While looking for vermouth I paused over the sparkling wine selection. They had the usually suspects, St. Hilaire, Tott’s and J Roget. But on the top shelf, lurking behind the Domaine Chandon, were two bottles of 1992 Schramsberg Blanc de Noirs.
The labels were dusty and worn. The bottles were upright. The price was $39.99. I was tempted.
Would they be delicious, having aged and acquired the toasty, malt-like flavor connoisseurs look for? Or had the light and heat of the top row wilted them? Feeling I was pushing the envelope and had found a nice merlot at about 40 percent less than I’d pay for it at another venue, I left. But not without that familiar feeling most fishermen (and women) feel, “Was that the one that got away?”
Here and now I vow to try one of them. But only if they’ll come down to $36.99. After all, I can get the Brut Rose, the Blanc de Blanc and the more recent Blanc de Noirs all for less than $35 at the state stores. Which got me thinking…what hidden gems might be waiting on the top shelf of their stores? Could one find treasures? Would it turn out to be like Antiques Roadshow?
The answer is maybe.
The state stores are like any well-run, high-volume retailer. The longer the inventory sits unsold, the less the profit. Hence the special savings or closeout sale.
These are the orphan wines. Maybe they didn’t sell well enough to warrant another order. Maybe the vineyard went out of business or they changed importers. Whatever the reason, it’s your gain, just like a blue-light special at K-mart. You can see the specials online or stop in and ask. You get good wine at discounted prices. The only drawback is that you might never get to drink another bottle of it again.

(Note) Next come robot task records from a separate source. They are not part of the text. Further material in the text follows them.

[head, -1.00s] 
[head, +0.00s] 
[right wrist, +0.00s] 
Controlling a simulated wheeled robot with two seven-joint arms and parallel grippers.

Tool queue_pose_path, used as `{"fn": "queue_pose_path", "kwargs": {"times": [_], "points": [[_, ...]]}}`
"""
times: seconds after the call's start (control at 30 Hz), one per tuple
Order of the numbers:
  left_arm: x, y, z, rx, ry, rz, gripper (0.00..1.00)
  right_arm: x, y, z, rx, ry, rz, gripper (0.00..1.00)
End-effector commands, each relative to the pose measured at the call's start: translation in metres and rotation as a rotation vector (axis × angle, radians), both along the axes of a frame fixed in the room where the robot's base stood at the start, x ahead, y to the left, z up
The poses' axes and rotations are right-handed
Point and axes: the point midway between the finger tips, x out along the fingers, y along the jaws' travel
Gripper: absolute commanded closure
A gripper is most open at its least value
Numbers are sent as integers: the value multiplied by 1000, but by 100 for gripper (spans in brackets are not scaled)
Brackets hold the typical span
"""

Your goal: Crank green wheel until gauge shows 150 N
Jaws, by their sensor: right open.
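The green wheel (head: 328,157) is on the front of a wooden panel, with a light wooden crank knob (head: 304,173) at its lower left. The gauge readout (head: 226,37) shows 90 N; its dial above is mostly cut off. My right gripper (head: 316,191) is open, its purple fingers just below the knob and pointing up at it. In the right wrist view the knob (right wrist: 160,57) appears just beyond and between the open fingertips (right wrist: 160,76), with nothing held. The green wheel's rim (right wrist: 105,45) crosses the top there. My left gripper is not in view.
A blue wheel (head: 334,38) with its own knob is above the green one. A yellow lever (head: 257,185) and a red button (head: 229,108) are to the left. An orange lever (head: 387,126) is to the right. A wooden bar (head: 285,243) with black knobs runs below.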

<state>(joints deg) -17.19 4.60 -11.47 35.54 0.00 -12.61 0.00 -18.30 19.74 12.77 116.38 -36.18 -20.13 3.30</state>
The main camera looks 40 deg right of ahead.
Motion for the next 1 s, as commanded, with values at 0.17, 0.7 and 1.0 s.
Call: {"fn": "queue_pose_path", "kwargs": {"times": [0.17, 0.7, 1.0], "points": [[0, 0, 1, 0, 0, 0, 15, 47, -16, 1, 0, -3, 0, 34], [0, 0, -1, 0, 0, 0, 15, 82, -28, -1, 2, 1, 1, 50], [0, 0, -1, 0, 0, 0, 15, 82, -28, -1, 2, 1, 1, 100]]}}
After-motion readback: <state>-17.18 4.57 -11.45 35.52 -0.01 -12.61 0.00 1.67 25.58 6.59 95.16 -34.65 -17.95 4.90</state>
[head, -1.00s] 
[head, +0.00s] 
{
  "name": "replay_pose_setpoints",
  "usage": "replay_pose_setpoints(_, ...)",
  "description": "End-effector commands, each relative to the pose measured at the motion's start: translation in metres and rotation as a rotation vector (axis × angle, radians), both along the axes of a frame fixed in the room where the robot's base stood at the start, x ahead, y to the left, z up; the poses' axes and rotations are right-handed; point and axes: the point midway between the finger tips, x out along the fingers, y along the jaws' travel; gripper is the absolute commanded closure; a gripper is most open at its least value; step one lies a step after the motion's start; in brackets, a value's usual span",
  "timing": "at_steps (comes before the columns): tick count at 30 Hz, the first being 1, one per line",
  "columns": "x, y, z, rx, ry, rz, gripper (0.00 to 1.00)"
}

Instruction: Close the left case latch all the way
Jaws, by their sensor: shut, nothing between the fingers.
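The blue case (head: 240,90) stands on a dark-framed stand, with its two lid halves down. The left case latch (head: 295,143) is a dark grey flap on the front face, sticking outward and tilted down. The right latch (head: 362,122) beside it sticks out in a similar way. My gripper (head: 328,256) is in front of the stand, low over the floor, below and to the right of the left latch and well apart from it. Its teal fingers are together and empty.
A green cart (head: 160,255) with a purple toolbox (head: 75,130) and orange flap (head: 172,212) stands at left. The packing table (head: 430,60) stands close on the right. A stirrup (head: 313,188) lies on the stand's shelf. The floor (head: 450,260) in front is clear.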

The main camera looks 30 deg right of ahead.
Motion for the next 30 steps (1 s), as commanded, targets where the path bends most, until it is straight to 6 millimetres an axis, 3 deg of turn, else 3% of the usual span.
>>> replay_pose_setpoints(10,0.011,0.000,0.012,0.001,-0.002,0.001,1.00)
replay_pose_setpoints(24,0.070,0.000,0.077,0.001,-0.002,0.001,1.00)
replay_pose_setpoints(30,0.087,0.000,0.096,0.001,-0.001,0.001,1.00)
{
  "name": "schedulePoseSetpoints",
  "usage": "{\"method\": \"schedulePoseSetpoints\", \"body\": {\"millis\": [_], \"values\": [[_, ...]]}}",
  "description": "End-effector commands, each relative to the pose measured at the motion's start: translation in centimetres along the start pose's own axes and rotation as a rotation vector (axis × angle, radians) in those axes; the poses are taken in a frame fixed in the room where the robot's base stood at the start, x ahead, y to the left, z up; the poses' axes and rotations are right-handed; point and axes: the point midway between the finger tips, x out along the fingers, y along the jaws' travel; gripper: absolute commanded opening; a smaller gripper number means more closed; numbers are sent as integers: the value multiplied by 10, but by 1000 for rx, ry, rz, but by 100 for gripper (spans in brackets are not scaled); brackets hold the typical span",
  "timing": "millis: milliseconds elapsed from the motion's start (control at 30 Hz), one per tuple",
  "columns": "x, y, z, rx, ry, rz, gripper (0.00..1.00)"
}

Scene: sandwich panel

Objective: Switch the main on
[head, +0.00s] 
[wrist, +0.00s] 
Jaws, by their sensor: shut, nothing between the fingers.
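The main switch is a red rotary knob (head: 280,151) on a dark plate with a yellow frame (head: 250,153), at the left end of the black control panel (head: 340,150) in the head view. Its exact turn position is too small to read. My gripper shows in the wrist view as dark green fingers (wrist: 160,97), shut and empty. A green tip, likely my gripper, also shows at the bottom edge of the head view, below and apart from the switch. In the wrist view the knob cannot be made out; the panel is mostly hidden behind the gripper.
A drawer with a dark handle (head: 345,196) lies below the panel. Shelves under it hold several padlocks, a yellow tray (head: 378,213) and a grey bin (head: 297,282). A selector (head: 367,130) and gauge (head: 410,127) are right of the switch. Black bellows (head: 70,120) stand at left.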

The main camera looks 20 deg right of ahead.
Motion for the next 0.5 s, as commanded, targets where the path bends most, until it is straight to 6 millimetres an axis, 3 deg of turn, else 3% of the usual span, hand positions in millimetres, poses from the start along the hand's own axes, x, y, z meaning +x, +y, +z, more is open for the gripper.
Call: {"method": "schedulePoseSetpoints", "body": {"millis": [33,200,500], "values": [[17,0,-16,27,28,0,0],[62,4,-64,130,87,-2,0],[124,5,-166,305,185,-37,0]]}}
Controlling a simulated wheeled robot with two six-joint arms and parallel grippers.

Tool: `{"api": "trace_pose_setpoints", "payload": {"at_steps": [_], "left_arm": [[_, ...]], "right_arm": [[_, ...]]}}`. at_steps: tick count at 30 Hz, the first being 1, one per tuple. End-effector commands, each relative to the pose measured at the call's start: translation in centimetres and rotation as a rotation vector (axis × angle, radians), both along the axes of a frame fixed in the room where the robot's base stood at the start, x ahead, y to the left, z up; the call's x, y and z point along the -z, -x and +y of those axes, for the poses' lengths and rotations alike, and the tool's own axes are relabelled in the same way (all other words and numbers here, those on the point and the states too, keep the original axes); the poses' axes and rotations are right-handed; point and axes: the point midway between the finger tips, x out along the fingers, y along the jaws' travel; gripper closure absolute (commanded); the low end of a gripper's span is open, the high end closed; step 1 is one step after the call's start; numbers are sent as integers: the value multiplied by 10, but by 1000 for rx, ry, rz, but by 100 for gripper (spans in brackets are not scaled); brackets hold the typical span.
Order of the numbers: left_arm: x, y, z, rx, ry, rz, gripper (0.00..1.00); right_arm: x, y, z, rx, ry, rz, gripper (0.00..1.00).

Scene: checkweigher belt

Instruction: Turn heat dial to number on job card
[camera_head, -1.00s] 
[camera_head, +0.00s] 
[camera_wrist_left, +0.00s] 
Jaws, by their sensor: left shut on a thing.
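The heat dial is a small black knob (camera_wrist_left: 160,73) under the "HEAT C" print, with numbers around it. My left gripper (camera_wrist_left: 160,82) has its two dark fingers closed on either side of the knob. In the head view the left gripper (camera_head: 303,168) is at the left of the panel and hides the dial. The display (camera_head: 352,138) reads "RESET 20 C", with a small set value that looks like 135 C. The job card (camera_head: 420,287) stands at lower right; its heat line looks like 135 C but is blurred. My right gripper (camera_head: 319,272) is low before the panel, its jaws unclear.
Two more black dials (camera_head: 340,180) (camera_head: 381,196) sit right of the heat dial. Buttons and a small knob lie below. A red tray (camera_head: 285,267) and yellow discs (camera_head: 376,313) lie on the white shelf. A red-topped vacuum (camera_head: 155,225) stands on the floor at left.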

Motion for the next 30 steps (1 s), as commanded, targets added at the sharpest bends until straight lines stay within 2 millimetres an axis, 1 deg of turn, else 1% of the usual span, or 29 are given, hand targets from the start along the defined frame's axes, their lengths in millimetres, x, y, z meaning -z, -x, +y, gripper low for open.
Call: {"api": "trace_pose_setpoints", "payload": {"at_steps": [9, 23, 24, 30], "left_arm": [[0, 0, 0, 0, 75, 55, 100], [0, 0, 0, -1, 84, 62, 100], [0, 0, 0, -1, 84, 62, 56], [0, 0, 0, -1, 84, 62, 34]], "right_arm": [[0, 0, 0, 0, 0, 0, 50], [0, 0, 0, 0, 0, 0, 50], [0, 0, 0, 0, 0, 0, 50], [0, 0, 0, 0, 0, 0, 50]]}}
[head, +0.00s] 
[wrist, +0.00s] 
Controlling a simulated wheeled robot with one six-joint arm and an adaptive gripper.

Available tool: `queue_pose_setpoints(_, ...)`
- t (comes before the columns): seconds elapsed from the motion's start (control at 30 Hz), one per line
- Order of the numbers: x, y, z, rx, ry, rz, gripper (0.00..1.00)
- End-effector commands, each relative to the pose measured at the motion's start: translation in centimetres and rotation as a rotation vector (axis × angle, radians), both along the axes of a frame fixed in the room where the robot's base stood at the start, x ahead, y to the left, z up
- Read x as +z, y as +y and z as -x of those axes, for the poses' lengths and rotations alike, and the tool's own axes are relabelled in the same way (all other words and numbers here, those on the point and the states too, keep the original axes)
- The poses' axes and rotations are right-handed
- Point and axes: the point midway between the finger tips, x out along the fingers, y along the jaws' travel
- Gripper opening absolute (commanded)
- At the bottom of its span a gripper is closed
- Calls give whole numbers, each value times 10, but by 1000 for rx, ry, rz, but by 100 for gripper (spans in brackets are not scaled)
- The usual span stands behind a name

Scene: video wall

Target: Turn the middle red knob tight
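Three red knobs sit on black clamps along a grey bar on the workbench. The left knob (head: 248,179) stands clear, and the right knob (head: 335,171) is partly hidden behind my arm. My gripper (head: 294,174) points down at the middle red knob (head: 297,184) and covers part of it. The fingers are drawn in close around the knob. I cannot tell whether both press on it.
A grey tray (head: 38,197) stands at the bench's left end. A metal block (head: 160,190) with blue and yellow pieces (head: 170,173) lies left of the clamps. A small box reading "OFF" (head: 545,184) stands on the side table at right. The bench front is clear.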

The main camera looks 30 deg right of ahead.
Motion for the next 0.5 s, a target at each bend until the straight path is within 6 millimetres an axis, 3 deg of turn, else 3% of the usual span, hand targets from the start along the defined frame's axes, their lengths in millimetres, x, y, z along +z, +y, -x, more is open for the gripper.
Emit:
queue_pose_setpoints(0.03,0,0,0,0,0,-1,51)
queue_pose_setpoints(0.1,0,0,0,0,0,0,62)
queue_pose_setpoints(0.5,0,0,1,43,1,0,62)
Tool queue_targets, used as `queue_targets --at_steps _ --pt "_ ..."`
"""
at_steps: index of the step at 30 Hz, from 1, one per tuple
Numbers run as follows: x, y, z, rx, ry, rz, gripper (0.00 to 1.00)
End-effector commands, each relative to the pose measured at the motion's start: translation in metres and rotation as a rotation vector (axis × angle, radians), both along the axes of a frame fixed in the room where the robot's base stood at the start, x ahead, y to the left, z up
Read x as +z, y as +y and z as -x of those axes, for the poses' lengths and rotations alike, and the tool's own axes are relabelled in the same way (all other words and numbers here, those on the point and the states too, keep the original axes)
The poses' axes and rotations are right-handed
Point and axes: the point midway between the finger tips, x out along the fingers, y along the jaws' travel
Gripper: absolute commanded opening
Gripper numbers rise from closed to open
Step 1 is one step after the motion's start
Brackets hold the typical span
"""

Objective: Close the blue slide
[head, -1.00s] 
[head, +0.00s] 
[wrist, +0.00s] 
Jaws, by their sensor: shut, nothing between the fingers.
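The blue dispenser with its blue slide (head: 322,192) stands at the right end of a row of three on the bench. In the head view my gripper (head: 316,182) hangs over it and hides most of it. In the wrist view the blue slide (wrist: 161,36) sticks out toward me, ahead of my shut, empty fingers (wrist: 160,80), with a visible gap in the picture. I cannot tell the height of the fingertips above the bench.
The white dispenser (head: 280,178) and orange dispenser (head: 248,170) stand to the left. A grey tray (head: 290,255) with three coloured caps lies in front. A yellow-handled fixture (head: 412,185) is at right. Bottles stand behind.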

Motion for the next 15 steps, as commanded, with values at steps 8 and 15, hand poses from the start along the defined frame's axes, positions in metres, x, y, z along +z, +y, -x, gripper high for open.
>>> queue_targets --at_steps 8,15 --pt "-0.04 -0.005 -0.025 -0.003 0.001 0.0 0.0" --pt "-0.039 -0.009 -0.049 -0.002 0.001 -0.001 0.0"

Here are this week’s wines, culled from the herd of savings at selected state stores:
• Rapitala Casalj Catarratto/Chardonnay Blend ($6.99) A blend of chardonnay and catarratto grapes from Sicily. The catarratto is used in making marsala cooking wine, but this one’s from Lucido and has an apricot and citrus flavor. Was $9.99, only available in Hooksett.
• Agusta Angel’s Tears Off Dry Rose ($9.99) A rose made from chenin blanc and pinotage from South Africa. Interesting! I haven’t sampled this one and may never because there’s one bottle left in Nashua. Was $13.99.
• Anastasi Estates They’re not a vineyard, but an importer of Greek wine. They make a red and a chardonnay that was grown in the Messinia district of the Peloponnesus region of Greece. This fills my General Wine Rule #6: Drink wine from different countries whenever possible.
• 1999 Chateau Haut-Carles ($29.99) from Fronsac. A nice price for a pretty good Bordeaux from an OK vintage. Was $39.99.
• 2003 Domaine Dujac Morey St Denis This Burgundy was $79.99 and is now $49.99. Is it Domaine de la Romanee Conti? No, but it’s not Night Train Express either. Pedigreed vintage year.
• The Colonial Estate Exile Barossa Valley Shiraz ($149.99) Extreme price, but Robert Parker, Inc., gave this one 95 to 98 points depending on the vintage. The vineyard’s new (2004) but the vines are over 100 years old. Was $179.99.
• La Corte Negroamaro Solyss ($10.99). From Puglia in Italy. Interesting red grape with spice and zest. Was $14.99.
• Markham Sauvignon Blanc ($8.99). Nice price for stocking up on a very nice everyday wine. Lemon, apple and watercress with a bit of tannin in a refreshing acid balanced mouthful.